Le maire de Nice a certainement des valeurs, une vision et une capacité d’action même si la réflexion – ce passage entre l’idée et son application -, lui fait parfois défaut et s’il s’appuie trop sur la communication sans considérer que son abus la fait devenir inaudible avec la conséquence de ne plus en être le sujet mais l’objet.
Ce livre en est l’exemple : vocation, conviction ou positionnement politique ?
Au niveau national face aux jeunes loups tels Laurent Wauquiez et sa droite sociale et localement dans la perspective d’un deuxième tour aux prochaines élections municipales face au candidat du FN quand il aura alors besoin d’un report des voix de gauche.

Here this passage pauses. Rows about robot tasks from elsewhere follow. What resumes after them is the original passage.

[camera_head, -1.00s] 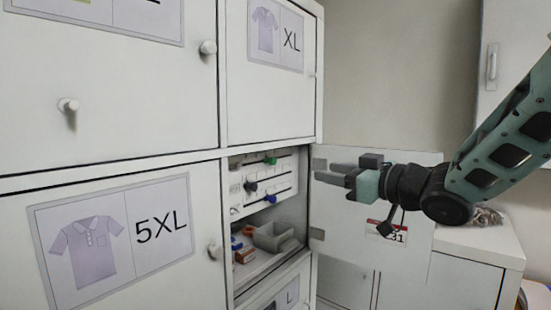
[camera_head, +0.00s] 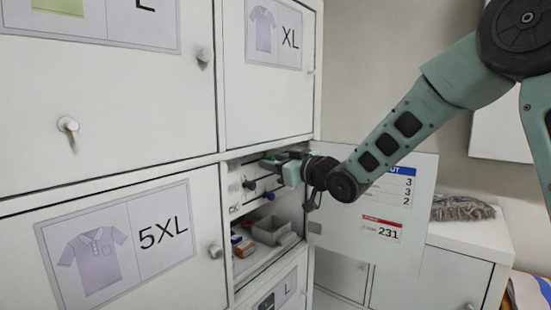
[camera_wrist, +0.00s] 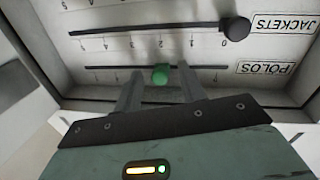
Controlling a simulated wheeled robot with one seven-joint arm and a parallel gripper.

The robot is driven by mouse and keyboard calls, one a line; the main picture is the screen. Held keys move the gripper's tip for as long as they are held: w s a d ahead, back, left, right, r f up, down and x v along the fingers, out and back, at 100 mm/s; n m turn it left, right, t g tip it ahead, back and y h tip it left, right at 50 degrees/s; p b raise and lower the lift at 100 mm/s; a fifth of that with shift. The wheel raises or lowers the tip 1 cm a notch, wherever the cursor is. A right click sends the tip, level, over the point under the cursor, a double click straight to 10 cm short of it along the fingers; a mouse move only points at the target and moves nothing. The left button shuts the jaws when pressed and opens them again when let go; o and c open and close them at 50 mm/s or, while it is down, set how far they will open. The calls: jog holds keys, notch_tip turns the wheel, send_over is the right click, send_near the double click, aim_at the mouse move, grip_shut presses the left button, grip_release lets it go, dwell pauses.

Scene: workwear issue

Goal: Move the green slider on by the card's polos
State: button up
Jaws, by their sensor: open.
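The rail's small numbers are too blurred to read surely at the knob. In the head view my gripper (camera_head: 276,163) reaches into the open locker at the slider panel and hides the green slider. The card (camera_head: 392,187) hangs on the open door with a blue header and the figures 3, 3 and 2; its row names are too small to read.
A black slider (camera_wrist: 236,28) stands on the JACKETS rail beside the polos rail. A blue slider (camera_head: 268,195) is on a lower rail. A grey bin (camera_head: 270,230) and small boxes (camera_head: 243,246) lie below the panel. The open door (camera_head: 330,215) stands to the right.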

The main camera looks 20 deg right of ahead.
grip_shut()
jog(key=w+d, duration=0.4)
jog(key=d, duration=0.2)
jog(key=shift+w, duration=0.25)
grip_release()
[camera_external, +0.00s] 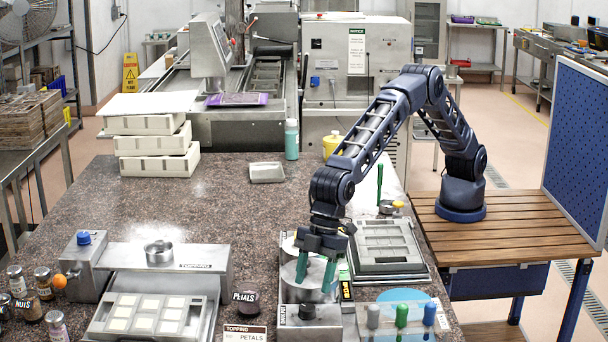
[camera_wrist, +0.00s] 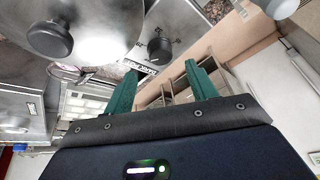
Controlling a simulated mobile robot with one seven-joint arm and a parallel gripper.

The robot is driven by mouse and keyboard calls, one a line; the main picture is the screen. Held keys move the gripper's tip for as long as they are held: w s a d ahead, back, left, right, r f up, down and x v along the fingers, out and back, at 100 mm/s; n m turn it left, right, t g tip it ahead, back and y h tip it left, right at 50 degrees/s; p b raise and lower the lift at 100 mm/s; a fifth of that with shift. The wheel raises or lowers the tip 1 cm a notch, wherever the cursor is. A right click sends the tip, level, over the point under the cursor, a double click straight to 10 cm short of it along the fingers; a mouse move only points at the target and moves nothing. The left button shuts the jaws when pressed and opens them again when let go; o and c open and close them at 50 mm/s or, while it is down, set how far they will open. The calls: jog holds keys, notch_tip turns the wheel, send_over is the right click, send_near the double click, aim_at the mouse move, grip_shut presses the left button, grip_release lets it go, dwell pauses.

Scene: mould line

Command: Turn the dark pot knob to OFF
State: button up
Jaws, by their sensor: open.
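The dark pot knob (camera_external: 307,312) is a black round knob on the front of the metal pot unit (camera_external: 293,332), near the table's front edge. The knob also shows in the wrist view (camera_wrist: 160,48), beside a label (camera_wrist: 140,68) that reads DARK POT. Which setting it points to cannot be read. My gripper (camera_external: 315,272) has green fingers and points down above and behind the knob, over the pots. The fingers are apart with nothing between them. In the wrist view, my gripper (camera_wrist: 161,67) frames the knob just beyond the fingertips, not touching it as far as I can tell.
A lidded pot with a black lid knob (camera_wrist: 50,37) is close by. A grey mould tray (camera_external: 385,247) lies behind right. Several coloured-handled tools (camera_external: 402,315) stand at right.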

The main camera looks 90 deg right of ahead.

Enfin, pour revenir au titre de l’ouvrage et à son message, nous suggérons les paroles de Zygmunt Bauman, qui est considéré comme l’un des plus importants philosophes et sociologues vivant :
« L’allégorie du papillon va contre la conviction, qui est la nôtre, que nous pouvons avoir connaissance de tout ce qui verra. C’est la théorie du « tout » : nous pouvons avec la technologie savoir, prévoir, créer même si nécessaire. Mais en cette découverte de Lorenz il y a une lueur d’espoir : le battement d’ailes signifie qu’il ne faut pas oublier la valeur, même marginale, des petits mouvements. Notre imagination doit aller loin, au-delà de notre capacité de bien faire ou de mal faire les choses. Dans l’histoire humaine nous avons eu un certain nombre de femmes et d’hommes qui comme les papillons ont changé l’histoire de manière radicale et positive : aidons donc les papillons à battre des ailes ! ».

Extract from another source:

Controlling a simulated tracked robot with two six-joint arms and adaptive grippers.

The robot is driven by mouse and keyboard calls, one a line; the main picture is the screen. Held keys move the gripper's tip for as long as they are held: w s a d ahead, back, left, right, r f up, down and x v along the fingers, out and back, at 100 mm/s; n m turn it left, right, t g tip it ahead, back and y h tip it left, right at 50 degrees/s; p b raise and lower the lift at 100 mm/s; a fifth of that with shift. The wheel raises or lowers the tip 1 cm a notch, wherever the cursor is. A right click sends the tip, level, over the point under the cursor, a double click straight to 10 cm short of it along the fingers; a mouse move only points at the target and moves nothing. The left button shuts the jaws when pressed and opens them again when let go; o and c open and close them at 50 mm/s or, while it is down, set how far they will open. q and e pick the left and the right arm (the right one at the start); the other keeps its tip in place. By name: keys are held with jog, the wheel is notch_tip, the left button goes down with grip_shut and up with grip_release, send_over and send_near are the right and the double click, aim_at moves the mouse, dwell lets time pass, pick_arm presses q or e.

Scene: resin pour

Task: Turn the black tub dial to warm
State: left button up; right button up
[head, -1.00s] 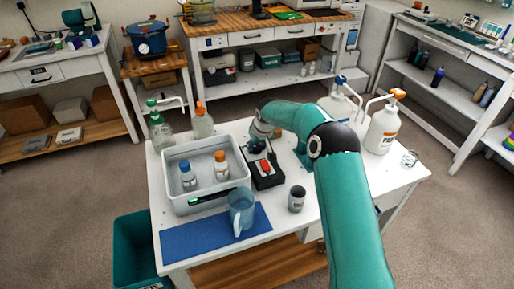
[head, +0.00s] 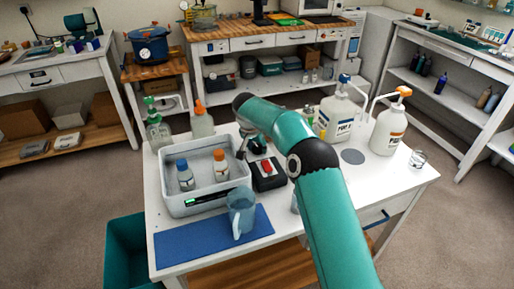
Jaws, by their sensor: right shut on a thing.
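The white tub (head: 176,207) stands on the white table, with a black strip and a lit green display on its front. Two bottles stand in it, one with a blue cap (head: 185,175) and one with an orange cap (head: 220,165). My right gripper (head: 241,152) is at the tub's right wall, towards the back, its fingers shut. The black dial is hidden at the fingers, and its setting cannot be read. My left gripper is not in view.
A black box with a red switch (head: 267,168) stands right of the tub, close to my gripper. A blue jug (head: 241,212) stands on the blue mat (head: 193,246) in front. Pump bottles (head: 338,118) (head: 389,130) stand at the back right.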

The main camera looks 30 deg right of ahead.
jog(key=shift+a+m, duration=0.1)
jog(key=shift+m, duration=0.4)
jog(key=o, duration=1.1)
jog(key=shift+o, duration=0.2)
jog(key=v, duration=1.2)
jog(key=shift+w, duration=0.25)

Cette vision positive du futur de Bauman ouvre le chemin de l’espoir et se relie avec cette belle et significative expression de Christian Estrosi dans l’épilogue : la prospérité est indissociable de l’espérance”.
Il n’en reste pas moins que le chemin à parcourir pour Christian Estrosi sera long et souvent solitaire (« Rari nantes in gurgite vasto », Virgile, Eneide).
Mais, en terme de vœux, nous lui rappelons ce que Tacite (De oratore) écrivait : « c’est dans l’ampleur de la tâche que l’on voit la valeur de l’homme ».